Southeast: SERCC features the Climate Perspectives tool to compare current weather conditions and forecasts with the long-term weather records from stations across the Southeast. Climate Perspectives provides a climatological synopsis of recent temperature and precipitation patterns at a user-selected weather station. The daily updated climatological information allows the user to readily assess the extremeness of an ongoing weather event—such as exceptionally hot, cold, or wet conditions—over days, weeks, or months and compare them with the historical record.
Southern: SRCC participates in SCIPP, the Southern Climate Impacts Planning Program, to focus on climate hazards and research to improve the region’s resiliency. SRCC acts as the operational arm for several data tools, including SURGEDAT, the world’s most comprehensive storm surge database.
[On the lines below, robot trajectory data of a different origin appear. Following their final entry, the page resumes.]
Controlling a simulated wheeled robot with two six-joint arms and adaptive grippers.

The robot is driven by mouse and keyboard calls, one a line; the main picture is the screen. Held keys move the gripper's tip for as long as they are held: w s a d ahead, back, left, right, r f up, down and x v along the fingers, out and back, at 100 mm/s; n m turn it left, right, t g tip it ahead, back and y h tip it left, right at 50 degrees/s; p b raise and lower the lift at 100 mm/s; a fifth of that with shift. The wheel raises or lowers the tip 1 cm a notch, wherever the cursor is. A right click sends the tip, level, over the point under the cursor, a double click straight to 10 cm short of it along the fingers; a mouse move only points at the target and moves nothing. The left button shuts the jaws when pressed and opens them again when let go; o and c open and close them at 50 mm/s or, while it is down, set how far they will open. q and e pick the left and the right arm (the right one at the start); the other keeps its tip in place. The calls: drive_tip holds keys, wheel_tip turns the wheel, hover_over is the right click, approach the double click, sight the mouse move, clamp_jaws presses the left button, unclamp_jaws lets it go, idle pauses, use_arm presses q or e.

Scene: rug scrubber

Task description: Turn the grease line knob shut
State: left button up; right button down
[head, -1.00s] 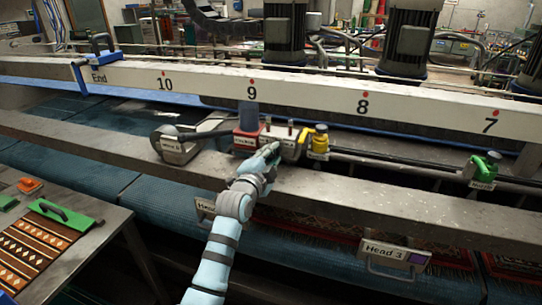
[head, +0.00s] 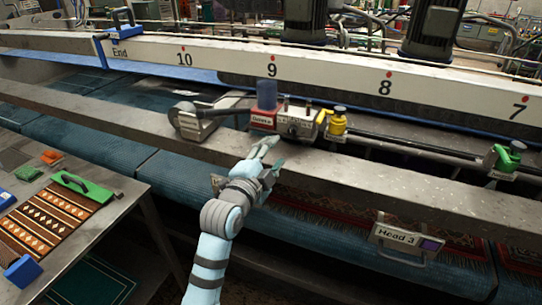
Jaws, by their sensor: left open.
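A red-fronted box (head: 262,121) with a small label, too blurred to read surely, sits on the machine's grey rail. A dark blue-grey cylindrical knob (head: 266,95) stands upright on top of it. A grey metal block with small fittings (head: 297,122) adjoins it on the right. A yellow valve with a dark cap (head: 337,122) stands further right, and a green one (head: 508,156) is at the far right. I cannot tell for sure which is the grease line knob. My left gripper (head: 270,158) is open and empty, just below and in front of the red box. My right gripper is out of view.
A white numbered beam (head: 225,62) runs behind the fittings. A grey bracket (head: 190,120) stands left of the red box. The Head 3 plate (head: 395,236) hangs lower right. A side table (head: 112,207) with a green-handled tool (head: 80,186) is at the left.

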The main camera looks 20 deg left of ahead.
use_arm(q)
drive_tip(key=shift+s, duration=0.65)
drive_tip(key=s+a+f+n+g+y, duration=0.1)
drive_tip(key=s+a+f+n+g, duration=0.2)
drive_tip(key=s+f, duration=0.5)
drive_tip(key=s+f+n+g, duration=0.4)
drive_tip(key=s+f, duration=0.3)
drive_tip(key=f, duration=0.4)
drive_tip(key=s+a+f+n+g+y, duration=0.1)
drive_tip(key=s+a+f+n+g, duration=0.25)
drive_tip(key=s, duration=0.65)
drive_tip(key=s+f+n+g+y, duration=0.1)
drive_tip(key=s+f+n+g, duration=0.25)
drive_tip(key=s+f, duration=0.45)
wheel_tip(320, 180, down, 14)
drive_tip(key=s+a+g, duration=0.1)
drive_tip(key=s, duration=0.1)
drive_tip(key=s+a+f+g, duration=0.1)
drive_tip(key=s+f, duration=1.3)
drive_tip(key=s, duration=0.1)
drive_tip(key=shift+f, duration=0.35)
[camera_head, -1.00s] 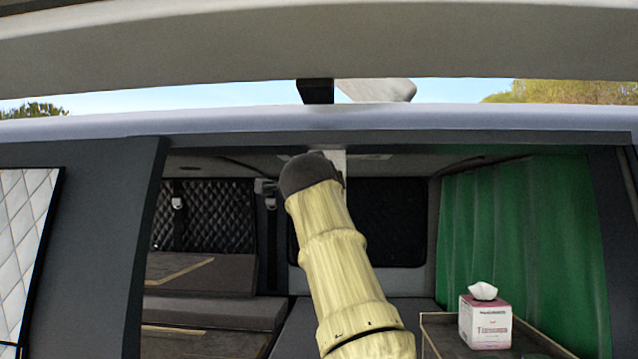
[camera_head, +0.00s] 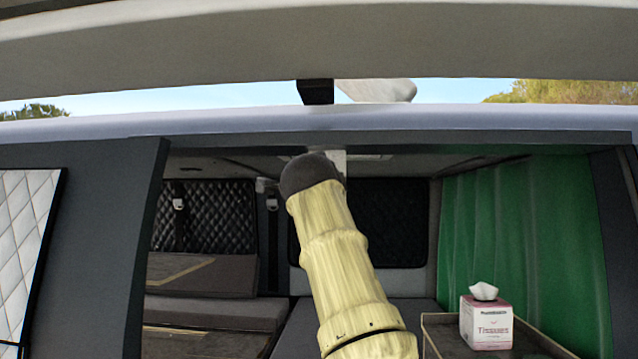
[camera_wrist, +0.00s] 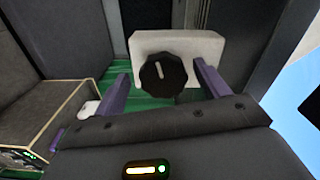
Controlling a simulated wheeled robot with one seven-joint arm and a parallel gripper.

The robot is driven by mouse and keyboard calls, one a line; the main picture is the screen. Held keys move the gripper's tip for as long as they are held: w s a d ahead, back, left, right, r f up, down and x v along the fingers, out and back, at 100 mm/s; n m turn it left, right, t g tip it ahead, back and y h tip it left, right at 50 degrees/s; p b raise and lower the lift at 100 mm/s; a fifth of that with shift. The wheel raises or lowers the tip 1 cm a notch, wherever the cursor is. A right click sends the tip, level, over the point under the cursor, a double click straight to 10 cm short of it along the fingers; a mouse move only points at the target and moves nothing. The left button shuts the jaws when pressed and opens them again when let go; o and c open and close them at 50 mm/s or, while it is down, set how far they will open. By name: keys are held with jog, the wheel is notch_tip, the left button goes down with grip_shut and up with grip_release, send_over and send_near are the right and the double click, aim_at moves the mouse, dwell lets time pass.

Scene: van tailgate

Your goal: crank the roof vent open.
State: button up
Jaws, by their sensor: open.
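In the wrist view, a round black knob (camera_wrist: 157,86) with a pale line on its face sits on the front of a white block (camera_wrist: 205,48). My gripper (camera_wrist: 163,72) is open, with one purple finger on each side of the knob. No clear contact with the knob shows. In the head view, my arm rises into the van's rear opening and hides my gripper and the knob. A pale slab (camera_head: 378,90) shows above the roof edge next to a black post; I cannot tell if it is the roof vent.
The raised tailgate (camera_head: 320,40) spans the top, with the roof edge (camera_head: 450,118) below. A green curtain (camera_head: 525,240) hangs at the right. A tissue box (camera_head: 486,323) stands on a cabinet below it. Cushioned benches (camera_head: 210,312) are at the left.

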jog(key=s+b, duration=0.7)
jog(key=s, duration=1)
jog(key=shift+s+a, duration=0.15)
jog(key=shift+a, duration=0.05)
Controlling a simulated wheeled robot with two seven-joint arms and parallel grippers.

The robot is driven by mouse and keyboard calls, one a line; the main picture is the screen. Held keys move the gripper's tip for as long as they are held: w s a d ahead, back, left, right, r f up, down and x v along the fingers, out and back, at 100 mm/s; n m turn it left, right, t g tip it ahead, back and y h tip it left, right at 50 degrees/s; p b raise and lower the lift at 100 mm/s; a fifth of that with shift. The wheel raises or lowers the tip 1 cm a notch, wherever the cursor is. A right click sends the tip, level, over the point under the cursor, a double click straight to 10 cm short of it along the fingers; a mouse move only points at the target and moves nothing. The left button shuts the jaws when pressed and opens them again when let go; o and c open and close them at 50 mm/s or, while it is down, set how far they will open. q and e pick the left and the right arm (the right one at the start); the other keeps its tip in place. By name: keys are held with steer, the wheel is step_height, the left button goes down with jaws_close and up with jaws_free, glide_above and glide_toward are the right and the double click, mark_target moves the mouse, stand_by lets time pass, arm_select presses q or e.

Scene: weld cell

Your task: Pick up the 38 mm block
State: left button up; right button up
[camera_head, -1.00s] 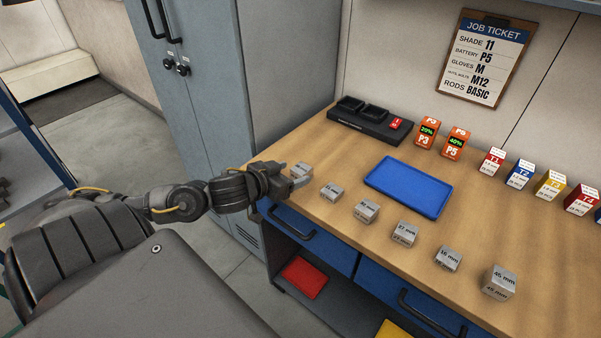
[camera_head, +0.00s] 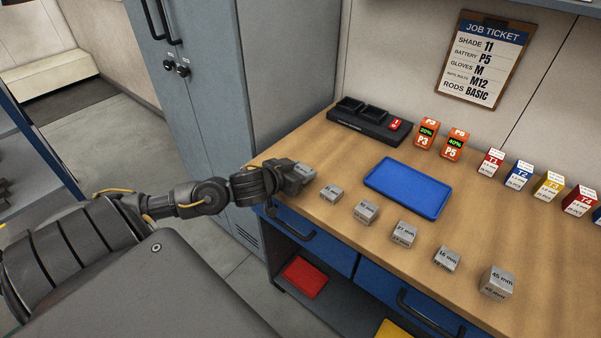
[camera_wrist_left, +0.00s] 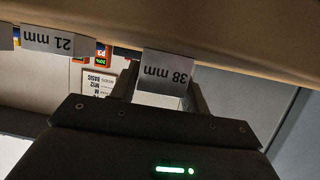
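The 38 mm block (camera_head: 304,172) is a grey metal cube at the left end of a row of blocks on the wooden workbench. In the left wrist view it shows upside down as the block labelled 38 mm (camera_wrist_left: 165,73). My left gripper (camera_head: 294,177) is at this block. In the left wrist view, the gripper's fingers (camera_wrist_left: 163,88) lie along both sides of the block with no clear gap, so it looks shut on it. I cannot tell whether the block is clear of the bench. My right gripper is not in view.
A small block (camera_head: 331,193) stands close to the right, and the 21 mm block (camera_wrist_left: 56,40) shows in the wrist view. Several more blocks continue right. A blue tray (camera_head: 440,208) and black charger (camera_head: 352,122) lie behind. A grey cabinet (camera_head: 205,110) stands left.

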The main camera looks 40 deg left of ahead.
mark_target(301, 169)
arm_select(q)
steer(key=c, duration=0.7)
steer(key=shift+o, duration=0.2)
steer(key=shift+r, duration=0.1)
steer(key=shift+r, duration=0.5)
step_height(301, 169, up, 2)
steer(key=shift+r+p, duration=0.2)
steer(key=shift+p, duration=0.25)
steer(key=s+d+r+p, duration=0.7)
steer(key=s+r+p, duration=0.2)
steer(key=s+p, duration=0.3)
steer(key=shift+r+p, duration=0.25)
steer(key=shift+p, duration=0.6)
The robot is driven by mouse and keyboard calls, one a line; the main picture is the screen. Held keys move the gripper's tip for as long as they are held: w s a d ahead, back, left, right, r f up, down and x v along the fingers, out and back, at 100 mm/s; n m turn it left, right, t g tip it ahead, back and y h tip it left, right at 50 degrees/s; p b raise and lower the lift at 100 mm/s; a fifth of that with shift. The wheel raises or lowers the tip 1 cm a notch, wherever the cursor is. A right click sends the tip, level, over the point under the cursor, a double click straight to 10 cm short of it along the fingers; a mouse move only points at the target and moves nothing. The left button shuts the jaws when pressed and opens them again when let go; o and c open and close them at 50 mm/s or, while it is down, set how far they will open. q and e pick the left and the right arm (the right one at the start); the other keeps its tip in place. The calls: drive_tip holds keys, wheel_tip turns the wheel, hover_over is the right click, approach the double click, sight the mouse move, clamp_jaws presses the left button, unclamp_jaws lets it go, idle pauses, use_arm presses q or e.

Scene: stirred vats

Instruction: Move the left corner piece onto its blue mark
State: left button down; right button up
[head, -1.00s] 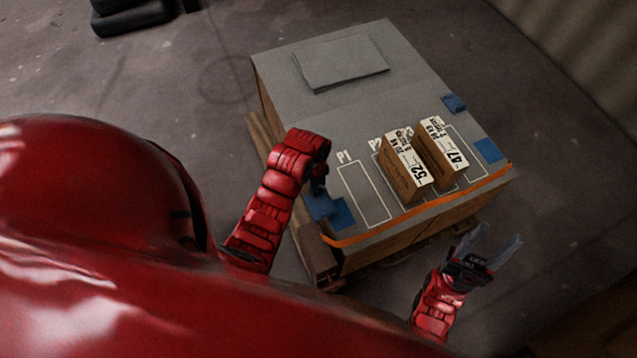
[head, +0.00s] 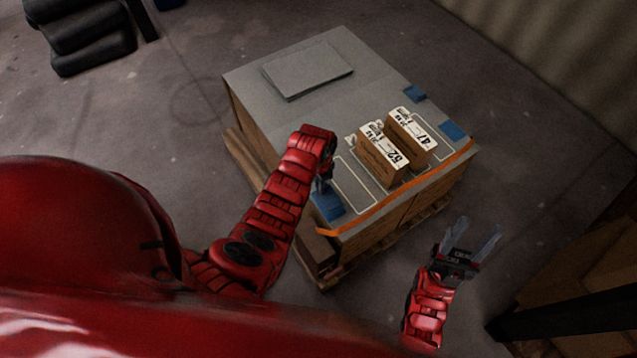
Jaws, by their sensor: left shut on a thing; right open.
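My left gripper (head: 323,187) is at the near left corner of the box top, pointing down, shut on a small blue piece (head: 328,207). This left corner piece is partly hidden by the gripper. Its blue mark cannot be told apart from it here; only one blue patch shows. I cannot tell whether the piece touches the box top. My right gripper (head: 474,238) is open and empty, in front of the box and to its right.
Two labelled boxes, 52 (head: 380,160) and 47 (head: 411,138), stand right of the left gripper. An orange strap (head: 395,195) runs along the front edge. Blue patches (head: 452,131) lie at the right. A grey slab (head: 308,70) lies at the back.

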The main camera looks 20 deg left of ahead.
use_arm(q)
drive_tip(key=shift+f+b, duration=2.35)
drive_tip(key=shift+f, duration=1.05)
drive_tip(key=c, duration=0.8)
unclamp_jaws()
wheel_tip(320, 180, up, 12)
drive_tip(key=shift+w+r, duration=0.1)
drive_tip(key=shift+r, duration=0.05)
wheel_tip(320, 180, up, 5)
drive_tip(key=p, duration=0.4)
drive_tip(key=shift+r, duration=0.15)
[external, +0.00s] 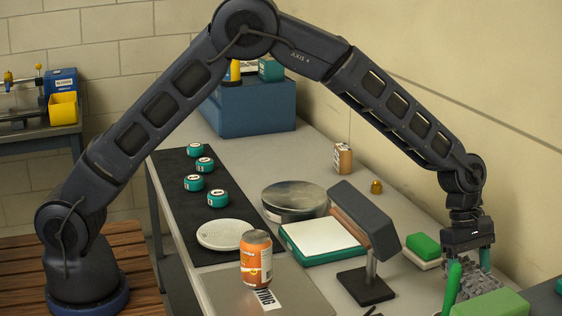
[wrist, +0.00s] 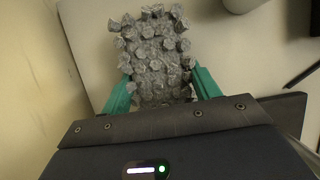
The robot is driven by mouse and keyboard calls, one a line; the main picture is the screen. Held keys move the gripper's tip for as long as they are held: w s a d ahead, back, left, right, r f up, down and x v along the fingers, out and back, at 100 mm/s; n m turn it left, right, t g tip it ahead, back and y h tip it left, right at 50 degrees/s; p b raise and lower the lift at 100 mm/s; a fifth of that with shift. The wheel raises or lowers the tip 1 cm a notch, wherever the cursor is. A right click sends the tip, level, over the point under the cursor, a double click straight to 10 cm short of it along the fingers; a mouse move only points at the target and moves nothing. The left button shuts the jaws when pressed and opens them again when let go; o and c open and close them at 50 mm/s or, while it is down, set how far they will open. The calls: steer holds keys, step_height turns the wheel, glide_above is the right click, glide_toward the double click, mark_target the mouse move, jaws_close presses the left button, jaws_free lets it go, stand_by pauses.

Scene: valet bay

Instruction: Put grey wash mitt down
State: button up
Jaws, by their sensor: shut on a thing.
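The grey wash mitt (wrist: 153,58) is a lumpy, nubbly grey thing that fills the space between the fingers in the wrist view. My gripper (wrist: 160,88) is shut on it, with one teal finger at each side. In the external view the gripper (external: 468,262) points down at the right end of the table, and the mitt (external: 480,284) shows between and below its fingers. Green things in front partly cover the mitt there. I cannot tell whether the mitt touches the table.
A green-and-white block (external: 424,246) lies just left of the gripper. A dark stand with a padded top (external: 365,222) stands further left. An orange can (external: 256,258) is near the front, and a round metal tin (external: 294,200) lies behind it. The wall is close on the right.

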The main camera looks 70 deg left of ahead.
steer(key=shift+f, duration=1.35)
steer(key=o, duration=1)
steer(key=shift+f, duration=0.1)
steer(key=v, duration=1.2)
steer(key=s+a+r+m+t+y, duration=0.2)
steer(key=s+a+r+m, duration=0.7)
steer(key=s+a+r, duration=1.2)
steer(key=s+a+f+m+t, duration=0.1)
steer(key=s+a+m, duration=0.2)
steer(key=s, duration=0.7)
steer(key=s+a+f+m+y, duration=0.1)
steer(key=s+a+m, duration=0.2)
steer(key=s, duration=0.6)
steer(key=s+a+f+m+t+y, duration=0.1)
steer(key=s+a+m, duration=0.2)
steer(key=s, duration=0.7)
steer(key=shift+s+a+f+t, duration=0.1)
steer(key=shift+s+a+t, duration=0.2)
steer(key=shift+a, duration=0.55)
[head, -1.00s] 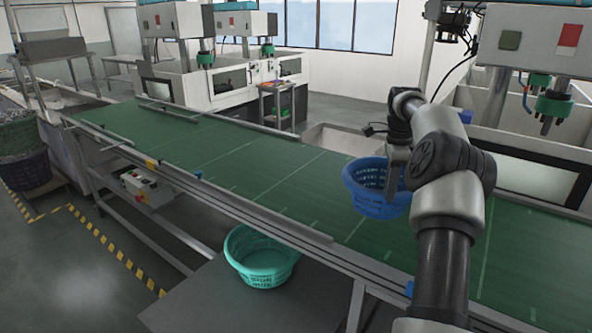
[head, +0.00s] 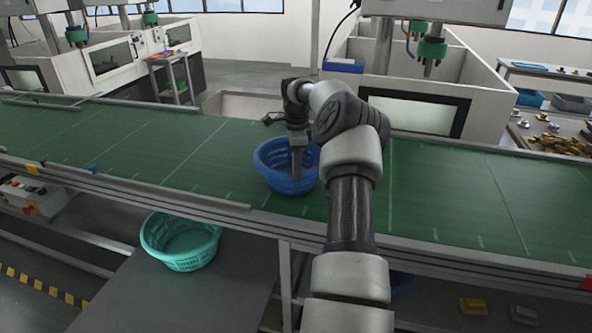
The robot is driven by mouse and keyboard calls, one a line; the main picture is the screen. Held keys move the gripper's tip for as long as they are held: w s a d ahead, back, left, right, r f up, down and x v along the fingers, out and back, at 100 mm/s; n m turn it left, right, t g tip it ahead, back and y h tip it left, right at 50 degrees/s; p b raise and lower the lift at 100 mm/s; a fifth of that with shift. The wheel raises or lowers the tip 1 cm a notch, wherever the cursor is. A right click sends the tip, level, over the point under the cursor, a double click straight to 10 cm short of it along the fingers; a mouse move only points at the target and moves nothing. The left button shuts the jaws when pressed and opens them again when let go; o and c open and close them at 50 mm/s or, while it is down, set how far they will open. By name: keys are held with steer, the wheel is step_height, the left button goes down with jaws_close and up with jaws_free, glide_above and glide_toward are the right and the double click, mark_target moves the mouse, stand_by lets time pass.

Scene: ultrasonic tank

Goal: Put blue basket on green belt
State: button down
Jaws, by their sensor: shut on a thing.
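The blue basket (head: 276,174) is over the green belt (head: 440,195), a little left of the middle of the head view. It looks upright. My gripper (head: 297,172) points down at the basket's right side and is shut on it; the fingertips are partly lost against the basket wall. I cannot tell whether the basket's base touches the belt or hangs just above it. My arm hides part of the belt to the right of the basket.
A teal basket (head: 180,243) stands on a grey surface (head: 170,300) in front of the belt. A metal rail (head: 140,187) runs along the belt's near edge. White machines (head: 110,55) stand behind. The belt is clear on both sides of the basket.

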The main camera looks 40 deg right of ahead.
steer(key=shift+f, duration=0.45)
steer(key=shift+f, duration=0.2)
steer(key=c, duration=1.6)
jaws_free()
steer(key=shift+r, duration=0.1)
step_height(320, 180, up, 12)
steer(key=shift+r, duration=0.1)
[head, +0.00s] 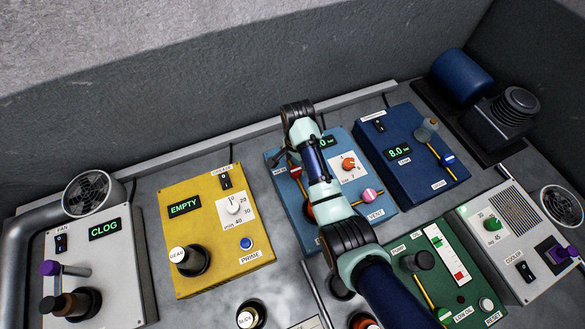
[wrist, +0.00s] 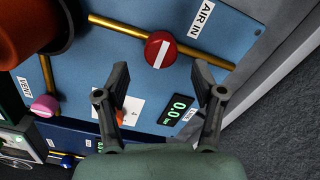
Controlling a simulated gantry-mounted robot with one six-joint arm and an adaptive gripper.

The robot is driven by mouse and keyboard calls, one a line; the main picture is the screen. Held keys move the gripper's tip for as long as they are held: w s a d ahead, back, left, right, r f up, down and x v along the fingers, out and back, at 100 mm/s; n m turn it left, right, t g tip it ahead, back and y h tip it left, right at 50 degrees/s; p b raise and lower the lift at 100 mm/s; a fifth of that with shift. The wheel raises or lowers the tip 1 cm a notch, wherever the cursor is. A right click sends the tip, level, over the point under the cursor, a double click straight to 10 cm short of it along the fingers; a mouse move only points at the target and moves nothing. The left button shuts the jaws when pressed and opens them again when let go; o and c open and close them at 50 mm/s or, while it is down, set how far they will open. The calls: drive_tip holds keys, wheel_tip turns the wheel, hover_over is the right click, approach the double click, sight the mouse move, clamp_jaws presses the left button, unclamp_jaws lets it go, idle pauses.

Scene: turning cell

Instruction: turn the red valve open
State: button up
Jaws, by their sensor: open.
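The red valve (wrist: 151,48) is a round red knob with a white bar, on a brass pipe by the AIR IN label. In the wrist view the bar lies across the pipe's line. The valve also shows on the blue panel in the head view (head: 295,171), partly beside my arm. My gripper (wrist: 160,68) is open and empty, its two fingertips to the left and right of the valve and a little below it in the wrist view. Contact cannot be told. In the head view my arm mostly hides the gripper.
The blue panel (wrist: 215,45) also carries a green display (wrist: 179,107) reading 0.0, an orange knob (head: 348,164), a pink VENT knob (head: 370,195) and a large orange-brown part (wrist: 25,30). A yellow panel (head: 200,250) stands left, a dark blue panel (head: 395,135) right.

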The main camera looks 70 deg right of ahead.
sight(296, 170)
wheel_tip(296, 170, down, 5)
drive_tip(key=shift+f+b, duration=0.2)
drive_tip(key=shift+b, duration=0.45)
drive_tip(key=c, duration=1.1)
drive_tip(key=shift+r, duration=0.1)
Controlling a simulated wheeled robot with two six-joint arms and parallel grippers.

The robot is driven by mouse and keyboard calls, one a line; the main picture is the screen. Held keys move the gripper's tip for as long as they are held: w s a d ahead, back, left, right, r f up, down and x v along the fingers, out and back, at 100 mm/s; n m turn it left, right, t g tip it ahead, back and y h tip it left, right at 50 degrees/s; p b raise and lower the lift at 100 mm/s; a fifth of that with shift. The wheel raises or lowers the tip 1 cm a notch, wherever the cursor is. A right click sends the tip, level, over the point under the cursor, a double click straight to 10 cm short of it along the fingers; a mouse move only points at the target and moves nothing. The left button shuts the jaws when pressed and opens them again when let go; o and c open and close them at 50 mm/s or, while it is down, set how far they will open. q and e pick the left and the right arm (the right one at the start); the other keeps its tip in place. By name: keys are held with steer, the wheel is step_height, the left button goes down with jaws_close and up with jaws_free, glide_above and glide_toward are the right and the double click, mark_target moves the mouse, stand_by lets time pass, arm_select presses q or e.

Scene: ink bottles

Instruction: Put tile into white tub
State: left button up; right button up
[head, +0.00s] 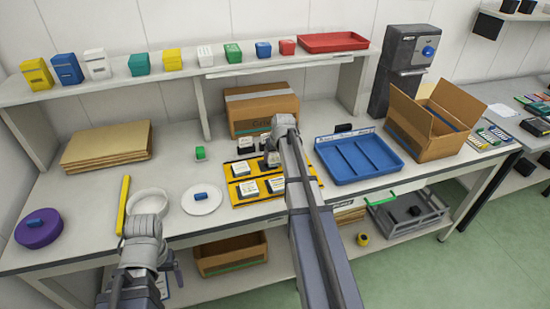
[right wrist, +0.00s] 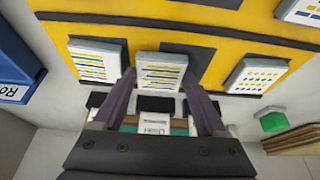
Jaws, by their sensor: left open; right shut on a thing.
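The white tub (head: 150,194) stands at the left front of the table, partly hidden behind my left arm. My left gripper (head: 148,278) is open and empty, low in front of the table edge. My right gripper (head: 271,155) is over the yellow board (head: 240,200); in the right wrist view its fingers (right wrist: 158,82) are shut on a small white-topped block (right wrist: 160,72). I cannot tell whether this block is the tile. Other white-topped blocks (right wrist: 96,60) sit on the board. My arm hides part of the board in the head view.
A white saucer (head: 213,205) with a small blue piece, a yellow bar (head: 123,206) and a purple round container (head: 38,236) are at the left. A blue tray (head: 372,178) and open carton (head: 432,143) are at the right. A small green piece (head: 200,153) lies behind the saucer.

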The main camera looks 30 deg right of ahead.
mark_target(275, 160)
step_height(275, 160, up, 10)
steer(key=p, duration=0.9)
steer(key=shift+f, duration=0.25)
Western: WRCC is the national archive for the Remote Automated Weather Station (RAWS) network in support of wildland fire management agencies. RAWS is a wildland fire interagency network of about 2,000 U.S. stations that provide hourly fire weather information. The network began with a few stations in the 1980s and has been expanding since. In the West, these stations provide a unique opportunity to monitor weather and climate for mid- and high-elevation ranges. These data support wildland fire operations including roadside fire danger signs and information support for National Weather Service Incident Meteorologists.